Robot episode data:

* START *

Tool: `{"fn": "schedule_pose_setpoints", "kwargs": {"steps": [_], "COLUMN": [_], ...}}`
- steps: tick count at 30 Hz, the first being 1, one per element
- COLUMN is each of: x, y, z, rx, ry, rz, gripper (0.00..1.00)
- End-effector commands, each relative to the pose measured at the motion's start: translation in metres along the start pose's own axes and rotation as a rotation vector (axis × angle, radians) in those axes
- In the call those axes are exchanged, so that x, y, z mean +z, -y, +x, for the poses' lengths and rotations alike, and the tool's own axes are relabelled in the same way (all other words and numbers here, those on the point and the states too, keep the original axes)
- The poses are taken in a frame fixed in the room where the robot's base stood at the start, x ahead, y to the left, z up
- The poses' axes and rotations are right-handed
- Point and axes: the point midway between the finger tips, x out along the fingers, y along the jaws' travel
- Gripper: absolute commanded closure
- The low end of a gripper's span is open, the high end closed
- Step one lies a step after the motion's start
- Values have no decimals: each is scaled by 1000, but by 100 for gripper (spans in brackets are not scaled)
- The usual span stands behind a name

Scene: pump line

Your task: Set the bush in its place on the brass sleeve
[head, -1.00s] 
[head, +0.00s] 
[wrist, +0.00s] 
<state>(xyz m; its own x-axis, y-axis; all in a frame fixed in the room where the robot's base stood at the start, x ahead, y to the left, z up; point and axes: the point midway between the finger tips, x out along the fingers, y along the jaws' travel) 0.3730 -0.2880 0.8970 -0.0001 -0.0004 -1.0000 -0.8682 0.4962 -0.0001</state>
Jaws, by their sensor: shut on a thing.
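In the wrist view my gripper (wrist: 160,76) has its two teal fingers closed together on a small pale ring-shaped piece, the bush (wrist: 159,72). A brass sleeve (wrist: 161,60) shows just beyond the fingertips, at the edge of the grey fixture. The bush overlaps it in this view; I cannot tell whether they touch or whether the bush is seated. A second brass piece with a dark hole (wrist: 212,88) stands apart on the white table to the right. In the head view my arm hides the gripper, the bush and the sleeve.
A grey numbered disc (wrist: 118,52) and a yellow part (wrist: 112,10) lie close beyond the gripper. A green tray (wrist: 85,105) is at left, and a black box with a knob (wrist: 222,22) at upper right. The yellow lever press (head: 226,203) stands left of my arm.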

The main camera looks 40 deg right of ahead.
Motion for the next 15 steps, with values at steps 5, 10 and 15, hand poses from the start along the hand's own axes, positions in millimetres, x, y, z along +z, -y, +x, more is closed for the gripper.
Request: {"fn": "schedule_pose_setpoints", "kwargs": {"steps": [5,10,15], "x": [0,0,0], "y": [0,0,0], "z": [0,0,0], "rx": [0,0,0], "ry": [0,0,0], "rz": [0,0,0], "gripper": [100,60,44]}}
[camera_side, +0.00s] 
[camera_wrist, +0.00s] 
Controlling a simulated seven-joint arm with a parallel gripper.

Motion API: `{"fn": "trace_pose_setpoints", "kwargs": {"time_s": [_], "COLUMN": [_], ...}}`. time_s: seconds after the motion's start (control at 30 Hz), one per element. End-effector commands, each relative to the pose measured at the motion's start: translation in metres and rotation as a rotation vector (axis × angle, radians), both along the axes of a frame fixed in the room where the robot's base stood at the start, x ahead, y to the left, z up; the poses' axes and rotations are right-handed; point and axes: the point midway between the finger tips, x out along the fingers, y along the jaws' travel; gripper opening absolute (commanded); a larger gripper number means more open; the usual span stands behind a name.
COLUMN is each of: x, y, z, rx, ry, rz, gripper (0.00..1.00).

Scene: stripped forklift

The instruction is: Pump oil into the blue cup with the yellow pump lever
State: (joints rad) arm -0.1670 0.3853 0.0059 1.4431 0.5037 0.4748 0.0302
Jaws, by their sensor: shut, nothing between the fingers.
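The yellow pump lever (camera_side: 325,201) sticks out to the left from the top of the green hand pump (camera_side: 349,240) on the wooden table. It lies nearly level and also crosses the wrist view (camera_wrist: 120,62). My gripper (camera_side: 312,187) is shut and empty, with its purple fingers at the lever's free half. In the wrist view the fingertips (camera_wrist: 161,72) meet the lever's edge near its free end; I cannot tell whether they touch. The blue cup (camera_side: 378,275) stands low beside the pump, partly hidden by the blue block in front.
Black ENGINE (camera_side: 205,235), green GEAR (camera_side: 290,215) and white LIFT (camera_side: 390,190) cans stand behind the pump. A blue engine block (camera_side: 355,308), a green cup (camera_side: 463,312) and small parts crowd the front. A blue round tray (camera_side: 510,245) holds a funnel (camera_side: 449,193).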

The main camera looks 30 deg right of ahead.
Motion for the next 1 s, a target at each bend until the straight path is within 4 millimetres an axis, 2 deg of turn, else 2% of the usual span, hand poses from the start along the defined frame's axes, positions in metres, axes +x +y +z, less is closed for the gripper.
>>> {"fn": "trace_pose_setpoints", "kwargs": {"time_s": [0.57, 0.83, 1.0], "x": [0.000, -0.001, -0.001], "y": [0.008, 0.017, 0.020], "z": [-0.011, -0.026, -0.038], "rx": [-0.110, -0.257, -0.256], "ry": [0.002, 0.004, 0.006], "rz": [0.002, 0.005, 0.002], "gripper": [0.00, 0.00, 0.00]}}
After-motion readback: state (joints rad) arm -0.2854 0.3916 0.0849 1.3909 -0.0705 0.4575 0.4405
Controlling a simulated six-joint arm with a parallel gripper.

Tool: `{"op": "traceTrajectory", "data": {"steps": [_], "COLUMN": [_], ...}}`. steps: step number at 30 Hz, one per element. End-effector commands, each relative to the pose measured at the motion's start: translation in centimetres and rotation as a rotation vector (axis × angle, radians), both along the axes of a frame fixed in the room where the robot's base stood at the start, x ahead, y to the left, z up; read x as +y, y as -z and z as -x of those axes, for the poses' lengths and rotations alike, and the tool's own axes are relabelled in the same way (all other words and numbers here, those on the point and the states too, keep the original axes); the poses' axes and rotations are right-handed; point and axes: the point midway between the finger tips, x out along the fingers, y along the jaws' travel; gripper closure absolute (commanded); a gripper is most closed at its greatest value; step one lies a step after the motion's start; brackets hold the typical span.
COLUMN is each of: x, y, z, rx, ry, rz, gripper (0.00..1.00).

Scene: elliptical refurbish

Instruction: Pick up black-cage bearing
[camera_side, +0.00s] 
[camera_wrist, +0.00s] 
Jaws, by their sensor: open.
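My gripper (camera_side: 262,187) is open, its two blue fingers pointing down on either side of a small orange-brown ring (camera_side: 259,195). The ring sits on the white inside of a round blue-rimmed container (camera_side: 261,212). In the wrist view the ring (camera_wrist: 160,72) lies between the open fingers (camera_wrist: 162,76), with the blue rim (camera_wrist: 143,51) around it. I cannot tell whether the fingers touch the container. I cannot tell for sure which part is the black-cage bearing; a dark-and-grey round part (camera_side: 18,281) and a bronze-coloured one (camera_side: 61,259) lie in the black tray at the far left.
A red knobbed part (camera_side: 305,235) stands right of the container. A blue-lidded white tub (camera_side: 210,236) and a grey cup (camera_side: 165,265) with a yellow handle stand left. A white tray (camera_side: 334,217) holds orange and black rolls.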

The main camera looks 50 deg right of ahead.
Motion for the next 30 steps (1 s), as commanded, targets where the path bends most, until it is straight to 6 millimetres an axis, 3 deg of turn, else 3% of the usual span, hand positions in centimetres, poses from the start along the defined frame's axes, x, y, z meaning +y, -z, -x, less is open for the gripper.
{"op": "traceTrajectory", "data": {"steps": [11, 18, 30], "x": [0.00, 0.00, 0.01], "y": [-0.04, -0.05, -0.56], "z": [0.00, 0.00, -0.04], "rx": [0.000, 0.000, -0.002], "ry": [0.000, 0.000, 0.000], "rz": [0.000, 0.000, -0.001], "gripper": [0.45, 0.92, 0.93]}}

* END *

Up to and including the line that holds "- In the call", reproduce the records above exactly from their first line, and give nothing else.

## Complete response
Tool: `{"fn": "schedule_pose_setpoints", "kwargs": {"steps": [_], "COLUMN": [_], ...}}`
- steps: tick count at 30 Hz, the first being 1, one per element
- COLUMN is each of: x, y, z, rx, ry, rz, gripper (0.00..1.00)
- End-effector commands, each relative to the pose measured at the motion's start: translation in metres along the start pose's own axes and rotation as a rotation vector (axis × angle, radians) in those axes
- In the call those axes are exchanged, so that x, y, z mean +z, -y, +x, for the poses' lengths and rotations alike, and the tool's own axes are relabelled in the same way (all other words and numbers here, those on the point and the states too, keep the original axes)

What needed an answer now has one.